The U.S. Citizenship and Immigration Services announced Wednesday it would begin screening immigrants’ social media activity for “antisemitism,” formalizing a process it has already used to deport hundreds of international students.
The Department of Homeland Security, which houses Citizenship and Immigration Services (USCIS), said in a press release that those applying for permanent resident status, international students and non-citizens affiliated with schools “linked to antisemitic activity” would be affected immediately. It would also consider “physical harassment of Jewish individuals.”
“[Secretary Kristi] Noem has made it clear that anyone who thinks they can come to America and hide behind the First Amendment to advocate for anti-Semitic violence and terrorism – think again. You are not welcome here,” Tricia McLaughlin, DHS assistant secretary for public affairs, said in a media release.

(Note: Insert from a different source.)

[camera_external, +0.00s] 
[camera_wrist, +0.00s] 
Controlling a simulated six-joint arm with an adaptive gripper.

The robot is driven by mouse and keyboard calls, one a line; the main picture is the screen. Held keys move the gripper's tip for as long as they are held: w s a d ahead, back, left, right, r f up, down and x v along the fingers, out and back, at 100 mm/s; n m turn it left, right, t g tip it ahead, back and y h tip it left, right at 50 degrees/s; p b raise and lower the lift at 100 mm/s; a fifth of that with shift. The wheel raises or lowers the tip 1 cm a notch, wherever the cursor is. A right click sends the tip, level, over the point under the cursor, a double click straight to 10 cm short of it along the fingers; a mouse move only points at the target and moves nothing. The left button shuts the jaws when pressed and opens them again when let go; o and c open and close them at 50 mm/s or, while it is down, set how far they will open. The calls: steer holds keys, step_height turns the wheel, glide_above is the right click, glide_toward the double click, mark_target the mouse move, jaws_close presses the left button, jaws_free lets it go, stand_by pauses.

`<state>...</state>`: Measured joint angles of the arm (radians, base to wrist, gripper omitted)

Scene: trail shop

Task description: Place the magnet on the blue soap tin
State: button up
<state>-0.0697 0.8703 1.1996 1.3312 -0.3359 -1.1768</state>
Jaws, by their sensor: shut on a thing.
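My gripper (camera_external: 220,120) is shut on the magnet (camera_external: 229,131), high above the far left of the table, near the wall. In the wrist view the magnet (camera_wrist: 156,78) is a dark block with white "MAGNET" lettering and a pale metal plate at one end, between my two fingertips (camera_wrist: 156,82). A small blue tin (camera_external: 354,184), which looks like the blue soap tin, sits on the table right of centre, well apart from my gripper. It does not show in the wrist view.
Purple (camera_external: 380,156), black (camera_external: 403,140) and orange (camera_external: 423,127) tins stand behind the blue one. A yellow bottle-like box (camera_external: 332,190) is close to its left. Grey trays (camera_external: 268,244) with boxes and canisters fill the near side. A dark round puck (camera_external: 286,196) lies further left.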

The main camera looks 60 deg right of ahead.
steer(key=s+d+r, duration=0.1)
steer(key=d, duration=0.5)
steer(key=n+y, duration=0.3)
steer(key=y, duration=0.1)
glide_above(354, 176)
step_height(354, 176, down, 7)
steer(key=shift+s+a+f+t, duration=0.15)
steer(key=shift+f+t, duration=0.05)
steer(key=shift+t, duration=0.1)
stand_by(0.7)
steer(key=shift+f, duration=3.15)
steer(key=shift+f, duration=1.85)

First Amendment groups immediately hit back against the announcement.
“By surveilling visa and green card holders and targeting them based on nothing more than their protected expression, the administration trades America’s commitment to free and open discourse for fear and silence,” the Foundation for Individual Rights and Expression, a college free speech organization, posted on social media. “Unfortunately, that chill appears to be the administration’s aim.”
“When the federal government starts talking about people ‘hiding behind the First Amendment,’ look out,” FIRE attorney Will Creeley added on X, the platform formerly known as Twitter.
Secretary of State Marco Rubio announced last month the State Department had revoked over 300 student visas from international students, many of whom engaged in pro-Palestine demonstrations that have swept college campuses.
President Donald Trump’s administration has taken a hard line against universities where students have protested Israel in the nearly 18 months since the Oct. 7, 2023 Hamas-led attack in which some 1,200 Israelis and foreign nationals were killed and more than 250 people kidnapped. The incident which kicked off a war between Israel and the extremist organization. Since then, nearly 50,000 Palestinians have been killed, according to the United Nations, mostly women, children and elderly people.
Trump and other Republicans have painted the largely peaceful protests — and support of Palestine in general — as antisemitic. His administration has threatened 60 universities, including Tulane in New Orleans, with the revocation of federal funding if they fail “to protect Jewish students on campus.”
Several schools, including Cornell, Princeton and Columbia, have had millions in federal funding paused or revoked in an attempt to influence their campus policy.
Many of the students arrested had no criminal records, with their attorneys alleging they had been arrested for engaging in peaceful protests. In one case involving a Tufts University student who Immigration and Customs Enforcement agents swarmed and arrested, supporters say her alleged offense was authoring an opinion piece for a student newspaper in favor of Palestinians.
USCIS will consider social media content that indicates the user “endorsing, espousing, promoting, or supporting antisemitic terrorism, antisemitic terrorist organizations, or other antisemitic activity” in its analysis when considering immigration requests.